**Robot episode rows:**

◇ ◇ ◇ ◇

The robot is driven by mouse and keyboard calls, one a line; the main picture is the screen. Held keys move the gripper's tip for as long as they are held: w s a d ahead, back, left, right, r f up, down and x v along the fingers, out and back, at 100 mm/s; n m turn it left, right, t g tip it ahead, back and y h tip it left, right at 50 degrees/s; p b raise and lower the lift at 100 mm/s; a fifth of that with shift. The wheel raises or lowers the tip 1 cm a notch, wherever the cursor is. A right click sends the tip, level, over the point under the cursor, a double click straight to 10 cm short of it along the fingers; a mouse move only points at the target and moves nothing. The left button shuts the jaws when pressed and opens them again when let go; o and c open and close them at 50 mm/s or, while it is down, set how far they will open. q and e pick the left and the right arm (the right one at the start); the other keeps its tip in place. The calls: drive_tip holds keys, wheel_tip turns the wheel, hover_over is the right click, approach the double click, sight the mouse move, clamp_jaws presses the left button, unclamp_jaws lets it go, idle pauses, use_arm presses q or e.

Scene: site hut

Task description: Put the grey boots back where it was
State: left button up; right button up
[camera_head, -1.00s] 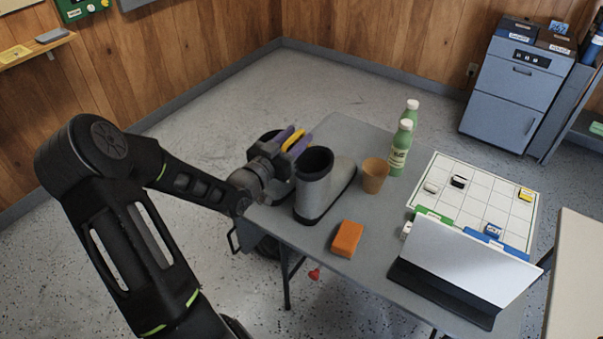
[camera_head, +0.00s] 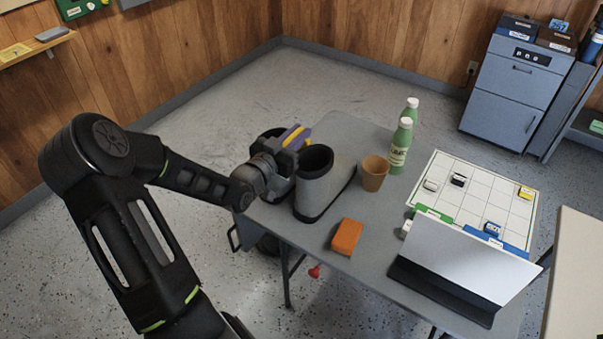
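One grey boot (camera_head: 322,190) stands upright on the table near its left edge, with a dark open top and dark sole. Its toe points up and right. A second dark, round-topped shape (camera_head: 266,143) shows just left of it, mostly hidden behind my left arm, and looks like the other boot. My left gripper (camera_head: 297,137) is at the upper left of the front boot, close to both tops. Its purple and yellow finger parts are seen almost edge-on, so its opening and any contact are unclear. My right gripper is out of view.
On the grey table (camera_head: 345,135) are a tan cup (camera_head: 373,175), green bottles (camera_head: 400,148), an orange block (camera_head: 347,237), a white grid board (camera_head: 480,190) with small blocks, and a laptop-like panel (camera_head: 455,262). Bare table lies behind the boot.

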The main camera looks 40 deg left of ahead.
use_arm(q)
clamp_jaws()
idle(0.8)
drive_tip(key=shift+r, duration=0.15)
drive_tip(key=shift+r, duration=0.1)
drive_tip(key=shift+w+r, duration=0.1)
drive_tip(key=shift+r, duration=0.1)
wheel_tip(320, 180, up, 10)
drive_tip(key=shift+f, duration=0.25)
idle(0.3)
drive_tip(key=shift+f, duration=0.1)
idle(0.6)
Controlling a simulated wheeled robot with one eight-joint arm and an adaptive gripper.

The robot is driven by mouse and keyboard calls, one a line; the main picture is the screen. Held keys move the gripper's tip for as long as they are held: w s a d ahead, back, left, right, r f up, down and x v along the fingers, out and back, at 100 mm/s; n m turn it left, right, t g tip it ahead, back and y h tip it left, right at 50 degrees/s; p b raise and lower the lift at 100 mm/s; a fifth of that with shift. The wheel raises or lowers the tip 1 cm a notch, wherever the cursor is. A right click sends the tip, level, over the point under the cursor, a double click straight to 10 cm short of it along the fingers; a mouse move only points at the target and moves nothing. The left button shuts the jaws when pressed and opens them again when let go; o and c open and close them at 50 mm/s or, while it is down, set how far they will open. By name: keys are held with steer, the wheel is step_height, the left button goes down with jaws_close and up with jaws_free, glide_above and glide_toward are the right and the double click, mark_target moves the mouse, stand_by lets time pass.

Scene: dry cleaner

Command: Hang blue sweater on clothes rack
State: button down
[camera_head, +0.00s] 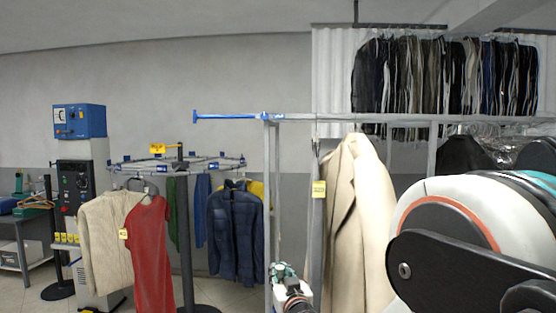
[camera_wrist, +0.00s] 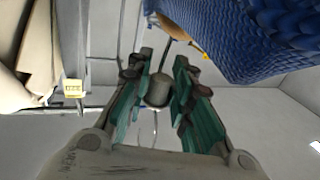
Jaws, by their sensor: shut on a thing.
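The blue knitted sweater (camera_wrist: 255,40) fills the upper right of the wrist view, on a wooden hanger (camera_wrist: 174,27). The hanger's thin hook runs to between the teal fingers of my gripper (camera_wrist: 158,95), which is shut on it. My gripper (camera_head: 284,270) also shows small at the bottom of the head view, close to the clothes rack's post. The sweater cannot be seen there. The clothes rack (camera_head: 350,118) has a grey horizontal rail with a blue end section at left, above my gripper in that view.
A cream coat (camera_head: 350,220) with a yellow tag hangs by the rack. A round rack (camera_head: 180,164) at left carries a knit top, a red dress and dark blue clothes. Many bagged garments (camera_head: 440,85) hang at the back. The rail's blue left section is bare.

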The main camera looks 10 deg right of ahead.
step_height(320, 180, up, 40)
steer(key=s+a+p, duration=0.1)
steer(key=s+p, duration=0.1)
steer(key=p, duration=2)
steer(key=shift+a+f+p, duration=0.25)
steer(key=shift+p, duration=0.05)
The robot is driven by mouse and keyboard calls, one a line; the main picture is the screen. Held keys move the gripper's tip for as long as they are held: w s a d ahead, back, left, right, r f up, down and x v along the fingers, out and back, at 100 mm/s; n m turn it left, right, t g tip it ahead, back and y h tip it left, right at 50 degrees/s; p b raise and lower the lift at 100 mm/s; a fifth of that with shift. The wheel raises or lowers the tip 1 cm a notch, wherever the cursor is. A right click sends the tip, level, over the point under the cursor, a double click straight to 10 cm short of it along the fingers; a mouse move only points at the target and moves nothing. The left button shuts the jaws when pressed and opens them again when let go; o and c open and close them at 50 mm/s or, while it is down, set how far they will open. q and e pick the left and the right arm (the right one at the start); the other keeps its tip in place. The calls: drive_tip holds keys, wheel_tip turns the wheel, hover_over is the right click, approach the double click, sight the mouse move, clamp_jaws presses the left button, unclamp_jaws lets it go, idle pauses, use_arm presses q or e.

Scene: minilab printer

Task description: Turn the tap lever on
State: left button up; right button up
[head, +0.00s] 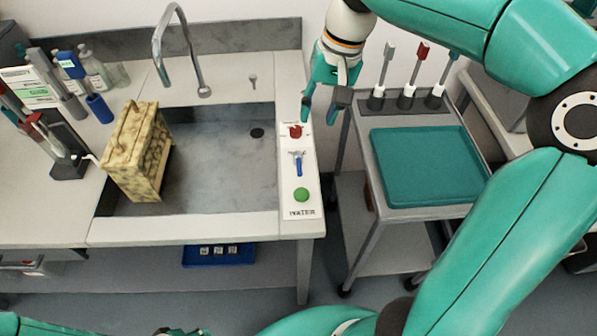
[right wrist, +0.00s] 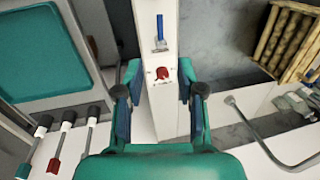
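A white panel (head: 303,212) marked WATER lies along the right edge of the sink. It carries a blue lever (head: 298,163), a red knob (head: 295,131) and a green button (head: 302,194). The blue lever (right wrist: 160,32) and red knob (right wrist: 162,73) also show in the right wrist view. My right gripper (head: 322,108) is open and empty above the panel's far end, apart from the red knob and farther from the blue lever. The grey curved tap (head: 187,45) stands behind the basin. Only a dark bit of my left gripper (head: 182,332) shows at the bottom edge.
A trolley with a teal tray (head: 425,165) and several upright tools (head: 407,95) is right of the sink, across a narrow gap. Bottles (head: 93,70) stand at the back left.

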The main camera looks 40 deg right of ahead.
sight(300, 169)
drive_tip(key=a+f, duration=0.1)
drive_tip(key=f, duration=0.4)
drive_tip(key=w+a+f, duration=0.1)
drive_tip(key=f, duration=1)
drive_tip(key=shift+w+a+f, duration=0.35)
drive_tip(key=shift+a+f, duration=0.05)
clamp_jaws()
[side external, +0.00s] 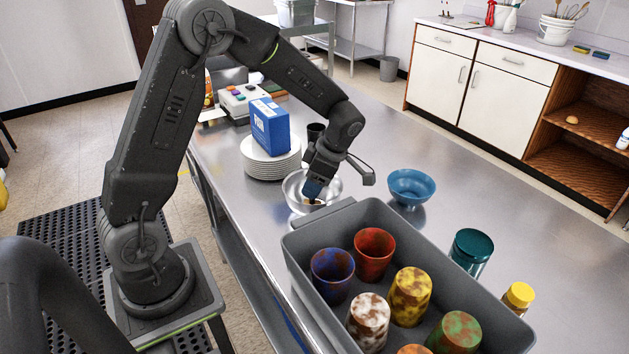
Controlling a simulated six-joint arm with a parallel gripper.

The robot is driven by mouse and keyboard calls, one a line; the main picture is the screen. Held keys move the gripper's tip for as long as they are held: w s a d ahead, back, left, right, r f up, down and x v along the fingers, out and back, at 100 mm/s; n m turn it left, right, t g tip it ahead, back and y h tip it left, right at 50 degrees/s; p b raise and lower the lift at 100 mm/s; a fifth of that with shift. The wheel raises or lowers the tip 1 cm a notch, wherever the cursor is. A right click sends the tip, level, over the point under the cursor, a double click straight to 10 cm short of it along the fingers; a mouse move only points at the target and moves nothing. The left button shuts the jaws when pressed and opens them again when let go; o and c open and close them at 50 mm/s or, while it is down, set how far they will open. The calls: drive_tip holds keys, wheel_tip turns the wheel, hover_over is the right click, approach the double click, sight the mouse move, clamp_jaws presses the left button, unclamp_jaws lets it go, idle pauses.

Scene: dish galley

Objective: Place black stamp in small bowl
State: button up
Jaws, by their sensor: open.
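My gripper (313,196) points down into a shiny metal bowl (292,188), with its fingertips inside the rim. It is open. Small dark and tan shapes show at the fingertips, too small to tell apart, and I cannot clearly make out the black stamp. A blue bowl (411,187) stands to the right of the metal bowl, apart from my gripper, and the part of its inside that shows looks empty.
A grey bin (337,216) holding several paint-mottled cups stands in front of the bowls. A plate stack (270,165) with a blue box (270,127) on it is to the left. A dark cup (316,131) stands behind my gripper. A teal jar (471,247) and a yellow-capped bottle (519,296) are at right.

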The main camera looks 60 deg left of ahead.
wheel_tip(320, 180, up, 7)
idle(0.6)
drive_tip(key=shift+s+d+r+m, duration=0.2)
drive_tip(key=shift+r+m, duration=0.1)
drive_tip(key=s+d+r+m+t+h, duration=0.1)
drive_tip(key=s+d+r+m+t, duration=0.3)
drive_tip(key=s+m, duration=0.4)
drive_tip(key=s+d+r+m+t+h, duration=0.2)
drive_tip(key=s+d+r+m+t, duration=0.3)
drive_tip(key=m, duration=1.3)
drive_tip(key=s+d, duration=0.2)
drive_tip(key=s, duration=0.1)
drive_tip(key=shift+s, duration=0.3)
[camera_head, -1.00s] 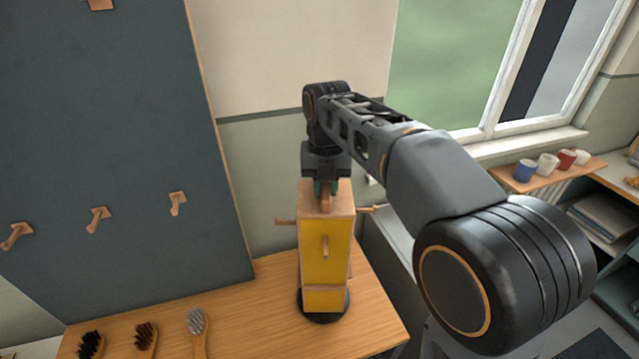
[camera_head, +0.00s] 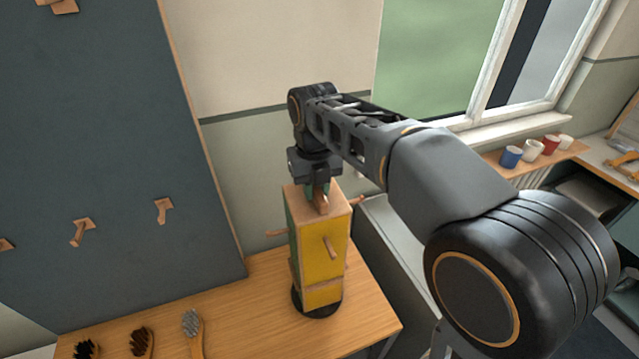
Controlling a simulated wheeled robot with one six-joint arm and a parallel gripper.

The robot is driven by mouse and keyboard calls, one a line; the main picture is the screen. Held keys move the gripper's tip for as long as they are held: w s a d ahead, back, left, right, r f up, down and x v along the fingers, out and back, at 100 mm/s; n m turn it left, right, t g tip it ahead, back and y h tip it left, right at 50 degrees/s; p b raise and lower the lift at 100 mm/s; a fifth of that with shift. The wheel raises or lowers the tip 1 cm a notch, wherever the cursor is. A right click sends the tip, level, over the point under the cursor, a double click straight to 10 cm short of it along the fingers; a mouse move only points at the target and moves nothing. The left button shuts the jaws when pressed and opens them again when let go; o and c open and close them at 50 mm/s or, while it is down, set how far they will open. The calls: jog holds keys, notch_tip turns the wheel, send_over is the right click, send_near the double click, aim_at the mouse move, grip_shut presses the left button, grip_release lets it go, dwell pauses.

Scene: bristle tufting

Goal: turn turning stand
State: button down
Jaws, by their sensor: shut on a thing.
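The turning stand (camera_head: 323,250) is an upright wooden block on a round black base (camera_head: 318,306). It stands on the wooden table near its right end. Its yellow face points to the front right, and a narrow green side face (camera_head: 293,243) shows at its left. Wooden pegs stick out from its sides. The fingers partly hide the handle.
Several brushes (camera_head: 193,326) lie at the front left of the table (camera_head: 239,304). A dark pegboard (camera_head: 120,150) with wooden pegs stands behind at the left. Several cups (camera_head: 532,151) stand on a shelf by the window at the right.

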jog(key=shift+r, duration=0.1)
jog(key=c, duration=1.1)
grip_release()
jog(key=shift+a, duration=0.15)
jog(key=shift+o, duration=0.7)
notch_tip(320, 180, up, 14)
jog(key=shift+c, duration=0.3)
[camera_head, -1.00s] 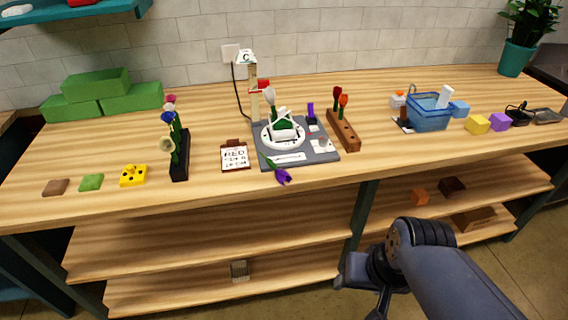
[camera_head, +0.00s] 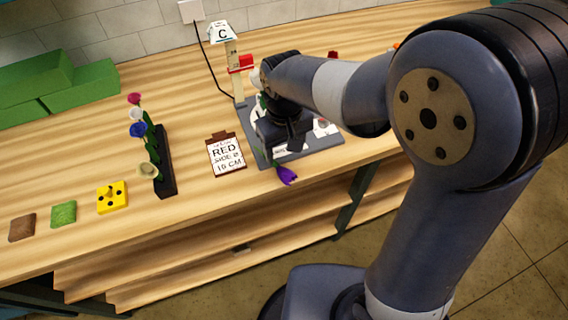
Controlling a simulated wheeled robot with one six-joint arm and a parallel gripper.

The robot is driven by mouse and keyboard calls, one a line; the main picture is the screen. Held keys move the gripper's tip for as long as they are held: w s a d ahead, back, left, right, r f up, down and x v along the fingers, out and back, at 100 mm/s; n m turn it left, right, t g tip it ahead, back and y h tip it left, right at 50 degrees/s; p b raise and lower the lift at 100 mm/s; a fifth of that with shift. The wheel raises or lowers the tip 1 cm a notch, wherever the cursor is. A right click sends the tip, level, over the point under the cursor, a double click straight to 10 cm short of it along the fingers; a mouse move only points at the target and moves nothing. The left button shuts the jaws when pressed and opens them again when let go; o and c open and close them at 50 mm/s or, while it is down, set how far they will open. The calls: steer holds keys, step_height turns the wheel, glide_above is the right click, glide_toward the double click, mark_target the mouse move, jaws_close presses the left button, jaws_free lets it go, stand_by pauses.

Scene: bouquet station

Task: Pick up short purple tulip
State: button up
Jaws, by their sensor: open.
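A purple tulip (camera_head: 287,175) lies at the front edge of the grey station board (camera_head: 325,146), its bloom pointing toward the table's front edge. Most of its stem is hidden behind my gripper. My gripper (camera_head: 287,146) is open, low over the grey board, just behind the purple bloom. The picture does not show whether it touches the stem.
A card reading RED (camera_head: 226,153) lies left of the board. A black rack (camera_head: 165,170) with several flowers stands further left. A post with a C sign (camera_head: 222,33) rises behind. My arm hides the right side of the table.

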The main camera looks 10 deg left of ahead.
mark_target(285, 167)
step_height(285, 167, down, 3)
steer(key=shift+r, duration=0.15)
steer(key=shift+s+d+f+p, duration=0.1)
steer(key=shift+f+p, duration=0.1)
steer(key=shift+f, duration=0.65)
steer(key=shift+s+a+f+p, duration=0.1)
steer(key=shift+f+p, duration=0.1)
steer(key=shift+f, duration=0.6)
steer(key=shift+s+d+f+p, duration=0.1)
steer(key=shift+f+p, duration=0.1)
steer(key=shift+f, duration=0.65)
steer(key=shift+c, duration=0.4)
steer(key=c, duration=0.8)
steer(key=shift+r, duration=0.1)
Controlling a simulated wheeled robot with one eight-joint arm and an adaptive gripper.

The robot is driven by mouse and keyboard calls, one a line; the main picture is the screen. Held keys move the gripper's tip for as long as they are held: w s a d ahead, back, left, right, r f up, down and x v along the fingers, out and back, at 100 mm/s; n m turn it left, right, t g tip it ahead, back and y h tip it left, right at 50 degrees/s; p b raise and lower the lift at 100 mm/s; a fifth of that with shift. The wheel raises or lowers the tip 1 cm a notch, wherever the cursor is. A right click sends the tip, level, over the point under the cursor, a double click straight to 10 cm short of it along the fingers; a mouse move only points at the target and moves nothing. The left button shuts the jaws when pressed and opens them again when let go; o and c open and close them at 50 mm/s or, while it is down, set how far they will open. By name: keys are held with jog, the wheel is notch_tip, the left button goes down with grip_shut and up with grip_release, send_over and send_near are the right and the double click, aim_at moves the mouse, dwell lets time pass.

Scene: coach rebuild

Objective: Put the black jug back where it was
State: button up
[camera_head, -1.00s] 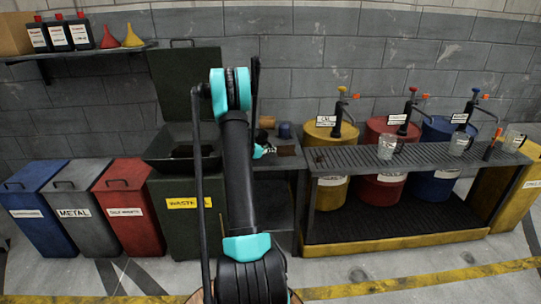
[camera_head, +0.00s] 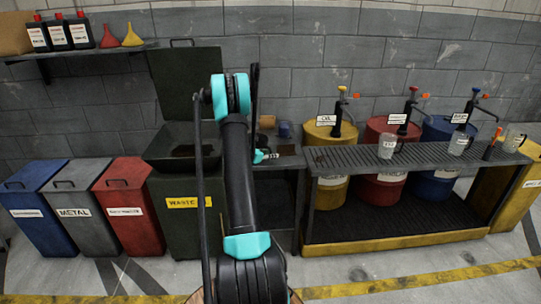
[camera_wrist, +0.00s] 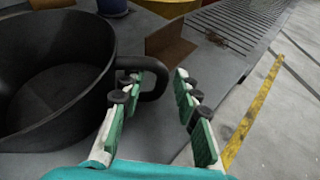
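The black jug (camera_wrist: 55,70) stands on the grey bench top at the left of the wrist view, its wide mouth facing up and its inside empty-looking. Its handle (camera_wrist: 158,80) points right, toward my gripper. My gripper (camera_wrist: 160,115) is open, with the outer part of the handle between its two fingers; the left finger is nearest the jug. I cannot tell whether a finger touches the handle. In the head view my gripper (camera_head: 266,156) is over the bench, partly behind my arm, and the jug is hidden there.
A brown cardboard piece (camera_wrist: 170,47) and a blue container (camera_wrist: 112,5) are beyond the jug. The green waste bin (camera_head: 172,226) stands open to the left. To the right, a slatted rack (camera_head: 345,158) bears clear jugs before yellow, red and blue drums.

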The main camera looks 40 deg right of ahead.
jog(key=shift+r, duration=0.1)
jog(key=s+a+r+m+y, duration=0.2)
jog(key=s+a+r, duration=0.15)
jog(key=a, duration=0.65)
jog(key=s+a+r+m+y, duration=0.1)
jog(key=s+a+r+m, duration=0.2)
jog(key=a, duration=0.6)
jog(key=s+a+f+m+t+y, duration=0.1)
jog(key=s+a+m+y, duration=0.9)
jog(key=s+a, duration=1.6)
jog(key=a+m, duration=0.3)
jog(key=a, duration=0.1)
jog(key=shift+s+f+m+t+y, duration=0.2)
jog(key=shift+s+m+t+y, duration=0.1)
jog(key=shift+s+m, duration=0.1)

◇ ◇ ◇ ◇

**Objective:** Select every line of the material above holding the word "goes" and copy it.

**Response to this exercise:**
The robot is driven by mouse and keyboard calls, one a line; the main picture is the screen. Held keys move the gripper's tip for as long as they are held: w s a d ahead, back, left, right, r f up, down and x v along the fingers, out and back, at 100 mm/s; n m turn it left, right, t g tip it ahead, back and y h tip it left, right at 50 degrees/s; p b raise and lower the lift at 100 mm/s; a fifth of that with shift. The wheel raises or lowers the tip 1 cm a notch, wherever the cursor is. A right click sends the tip, level, over the point under the cursor, a double click straight to 10 cm short of it along the fingers; a mouse move only points at the target and moves nothing. The left button shuts the jaws when pressed and opens them again when let go; o and c open and close them at 50 mm/s or, while it is down, set how far they will open. By name: keys are held with steer, the wheel is step_height, the left button goes down with jaws_close and up with jaws_free, glide_above and glide_toward are the right and the double click, mark_target moves the mouse, stand_by lets time pass.
The robot is driven by mouse and keyboard calls, one a line; the main picture is the screen. Held keys move the gripper's tip for as long as they are held: w s a d ahead, back, left, right, r f up, down and x v along the fingers, out and back, at 100 mm/s; n m turn it left, right, t g tip it ahead, back and y h tip it left, right at 50 degrees/s; p b raise and lower the lift at 100 mm/s; a fifth of that with shift. The wheel raises or lowers the tip 1 cm a notch, wherever the cursor is. A right click sends the tip, level, over the point under the cursor, a double click straight to 10 cm short of it along the fingers; a mouse move only points at the target and moves nothing. The left button shuts the jaws when pressed and opens them again when let go; o and c open and close them at 50 mm/s or, while it is down, set how far they will open. By name: keys are held with jog, the wheel is notch_tip, the left button goes down with grip_shut and up with grip_release, send_over and send_near are the right and the double click, aim_at moves the mouse, dwell lets time pass.

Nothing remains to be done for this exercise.